Corridors outside courtrooms are exciting places. The players all stand together smoking cigarettes—defendants, barristers, clerks, ushers, solicitors, journalists, police, and victims—as if there’s a victim in this crime! Celador, the makers of Millionaire, has signed up almost every witness for a documentary to be shown across the world after the verdict. This will, of course, earn them far more than the million pounds they say Charles almost cheated out of them. Sometimes I think that whoever masterminded this harebrained plot should be given a cut of Celador’s documentary profits. I wonder who the criminal genius was. I don’t think it was Charles.
The only major players who’ve not been signed up by Celador are the defendants. Three thousand journalists have approached the Ingrams for interviews. Although I am way ahead, being a close family friend, I note that many other reporters have their own ingratiating tactics, and I’m not resting on my laurels. On Day One, for example, Charles entered court and gave his solicitors a kind of victory salute: a punch in the air. Half a dozen journalists, me included, thought he was punching the air at us, so we performed slightly awkward victory salutes back. It was a little embarrassing.
A few feet down the corridor, the reporters gather in a circle, comparing notes. “I liked it when Charles said the charges were ‘absolute rot,’” says one journalist. “Do you think we can get away with having him say ‘tommyrot’?” says another. Everyone laughs.
It is agreed that Hilliard is a brilliantly scathing cross-examiner. A passing barrister on his way to Court 5 tells me that Hilliard “trounced me in a murder trial once.” I didn’t think to ask him whether the convicted murderer did it or not.
Tecwen Whittock sits far down the corridor, sometimes alone, sometimes with his son, Rhys. He’s so unassuming that I never once see him enter the dock. He just seems to materialize. I wander over to him.

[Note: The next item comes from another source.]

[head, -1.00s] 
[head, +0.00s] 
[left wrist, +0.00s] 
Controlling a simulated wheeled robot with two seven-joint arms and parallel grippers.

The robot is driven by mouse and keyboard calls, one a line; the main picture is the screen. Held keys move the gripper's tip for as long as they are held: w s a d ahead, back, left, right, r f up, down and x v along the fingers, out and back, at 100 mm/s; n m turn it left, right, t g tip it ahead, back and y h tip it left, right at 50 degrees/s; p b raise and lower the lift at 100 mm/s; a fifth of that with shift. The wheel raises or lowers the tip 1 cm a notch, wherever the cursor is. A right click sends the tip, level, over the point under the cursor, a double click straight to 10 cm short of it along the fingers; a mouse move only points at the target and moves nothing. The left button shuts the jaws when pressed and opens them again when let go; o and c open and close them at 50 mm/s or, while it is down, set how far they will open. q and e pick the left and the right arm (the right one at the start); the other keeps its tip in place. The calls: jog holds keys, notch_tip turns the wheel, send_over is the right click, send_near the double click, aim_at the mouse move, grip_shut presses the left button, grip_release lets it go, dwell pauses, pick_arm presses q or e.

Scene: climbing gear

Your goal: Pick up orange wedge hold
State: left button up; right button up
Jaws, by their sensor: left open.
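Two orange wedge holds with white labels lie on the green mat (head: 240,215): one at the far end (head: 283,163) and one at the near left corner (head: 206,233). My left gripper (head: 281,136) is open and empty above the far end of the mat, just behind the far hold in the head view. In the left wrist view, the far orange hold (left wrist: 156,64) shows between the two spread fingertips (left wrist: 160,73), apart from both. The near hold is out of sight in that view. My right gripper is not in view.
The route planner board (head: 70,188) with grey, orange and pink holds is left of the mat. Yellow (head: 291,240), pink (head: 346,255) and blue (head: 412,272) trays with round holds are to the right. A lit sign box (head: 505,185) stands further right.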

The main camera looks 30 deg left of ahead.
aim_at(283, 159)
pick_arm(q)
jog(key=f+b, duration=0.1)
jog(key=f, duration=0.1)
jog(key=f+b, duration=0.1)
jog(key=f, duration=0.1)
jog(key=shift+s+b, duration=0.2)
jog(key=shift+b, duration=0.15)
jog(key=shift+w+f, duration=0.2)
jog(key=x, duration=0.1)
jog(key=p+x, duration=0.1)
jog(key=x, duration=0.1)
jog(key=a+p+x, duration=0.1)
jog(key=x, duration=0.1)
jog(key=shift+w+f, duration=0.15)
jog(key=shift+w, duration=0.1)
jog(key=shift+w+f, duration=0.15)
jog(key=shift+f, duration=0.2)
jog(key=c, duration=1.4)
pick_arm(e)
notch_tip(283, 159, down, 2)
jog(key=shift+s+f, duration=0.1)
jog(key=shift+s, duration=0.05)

“I’m from Cardiff too,” I say.
“That’s a coincidence,” he says.
“And my mother went to Howell’s,” I say.
Howell’s is the private school Tecwen sent his daughter to, running up a £20,000 bill. This debt, say the prosecutors, was Tecwen’s motive.

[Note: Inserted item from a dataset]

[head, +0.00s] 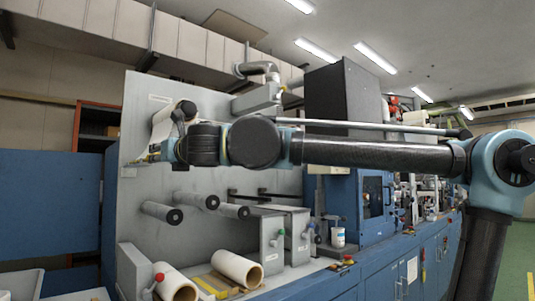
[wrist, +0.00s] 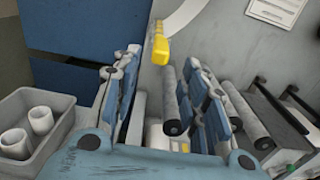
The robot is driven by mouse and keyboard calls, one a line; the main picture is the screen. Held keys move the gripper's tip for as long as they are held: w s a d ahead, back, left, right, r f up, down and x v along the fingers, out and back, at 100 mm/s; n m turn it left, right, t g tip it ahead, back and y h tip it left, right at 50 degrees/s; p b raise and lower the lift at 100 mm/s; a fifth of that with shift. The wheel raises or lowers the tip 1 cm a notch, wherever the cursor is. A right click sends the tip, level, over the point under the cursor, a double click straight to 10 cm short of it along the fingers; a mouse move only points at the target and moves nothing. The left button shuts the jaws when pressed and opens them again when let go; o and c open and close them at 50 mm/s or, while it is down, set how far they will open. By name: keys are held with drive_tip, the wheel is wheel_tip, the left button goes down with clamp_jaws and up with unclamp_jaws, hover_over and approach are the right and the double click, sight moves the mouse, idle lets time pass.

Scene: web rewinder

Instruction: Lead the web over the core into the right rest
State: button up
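My gripper (wrist: 163,62) is open and empty, its two blue-grey fingers spread apart. In the wrist view the white web (wrist: 183,17) hangs as a curved strip ending in a yellow tab (wrist: 160,48), seen beyond the fingertips and in line with the gap. Two pale cores (head: 238,268) (head: 176,286) lie low at the front. Grey blocks with coloured knobs (head: 268,238) stand behind them; which part is the right rest I cannot tell.
Grey rollers (head: 161,212) with dark ends stick out of the panel (head: 140,185) below my gripper. In the wrist view a grey bin (wrist: 62,103) with white cores stands at left. A blue cabinet (head: 50,205) is at far left. A blue machine (head: 375,200) stands at right.

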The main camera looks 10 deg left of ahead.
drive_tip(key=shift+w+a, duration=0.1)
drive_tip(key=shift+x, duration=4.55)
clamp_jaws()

“See?” says Tecwen. “That’s another coincidence. Coincidences do happen!”
“I was at prep school with Adrian and Marcus Pollock,” I say.
“That’s another coincidence!” says Tecwen. “I’d like to see what Hilliard would do to you, with all those coincidences, if he got you on the stand.”
I don’t tell Tecwen the fourth coincidence—that Judge Rivlin is a distant cousin of my mother’s.
I wander down the corridor to talk to the arresting officers. “Is this trial really worth it?” I ask Detective Sergeant Ian Williamson. “I mean, come on, in the end, what exactly did they do? Why didn’t Celador just settle their differences with the Ingrams in a civil court?”
This is the worst question you can ask an arresting officer. They hate ambiguities. The police have a lot to lose if this trial goes badly for them. Some of the arresting officers were Paul Burrell’s arresting officers. They really need a success after that fiasco.
“This trial,” Williamson replies, crisply, “is about protecting the integrity of the Millionaire format. Millionaire is the most popular quiz show in the history of television. Celador has sold it to a hundred countries. Thousands of jobs depend on its success. . . .”
This is true. In fact, a BBC reporter down the corridor has just returned from Jordan, where she was meeting Palestinian leaders. They asked her why she was going back to Britain. “It’s to do with a quiz show called Who Wants to Be a Millionaire?” she said. The Palestinian leaders got really excited and said, “The Coughing Major! You’re going to that trial?”
So I understand what Williamson means, but another thought occurs to me. The prize money Charles allegedly tried to cheat out of Celador came from the revenue generated from the premium-rate phone lines—the calls the viewers make in their frequently fruitless attempts to get on to the show. So it is revenue generated from the far-fetched hopes and dreams of the viewing public, which seems like a cheat in itself. And how much is this trial costing? The answer is around a million pounds. If there’s a guilty verdict, we the viewing public stand to lose a million pounds. If there’s a not-guilty verdict, Celador will be forced to give Charles his check back.
“Watching that cross-examination has taught me,” I say to Detective Sergeant Williamson, “if I’m ever in a situation like that, I’m going to plead guilty.”
There is a small silence.
“Proper criminals do,” he replies.
Every morning sees a scrum for the public-gallery seats. I secure my place each day because I arrive an hour early and I don’t budge, even though I often very much need the toilet. Charles’s father, himself an army man, sits next to me. He wears a tiepin shaped like a steam train. Unyielding pensioners with flasks of coffee mercilessly nab most of the other seats. One regular keeps passing me notes. I tend to open them with great anticipation. It is exciting to be handed a note in a courtroom. Today’s note reads: “Is your suit made out of corduroy?”
The pensioners spend much of the day noisily unwrapping packets of Lockets and readjusting their screeching hearing aids. A young man behind me cracks his knuckles from 10:00 a.m. to 4:00 p.m. Each time the barristers mention the word “cough”—and the word “cough” is mentioned very frequently—many people sitting around me involuntarily cough. We are like a comedy-club audience, determined to enjoy ourselves even if the comedian isn’t very funny. Even Chris Tarrant’s reading of the oath gets a loud chuckle from a man behind me.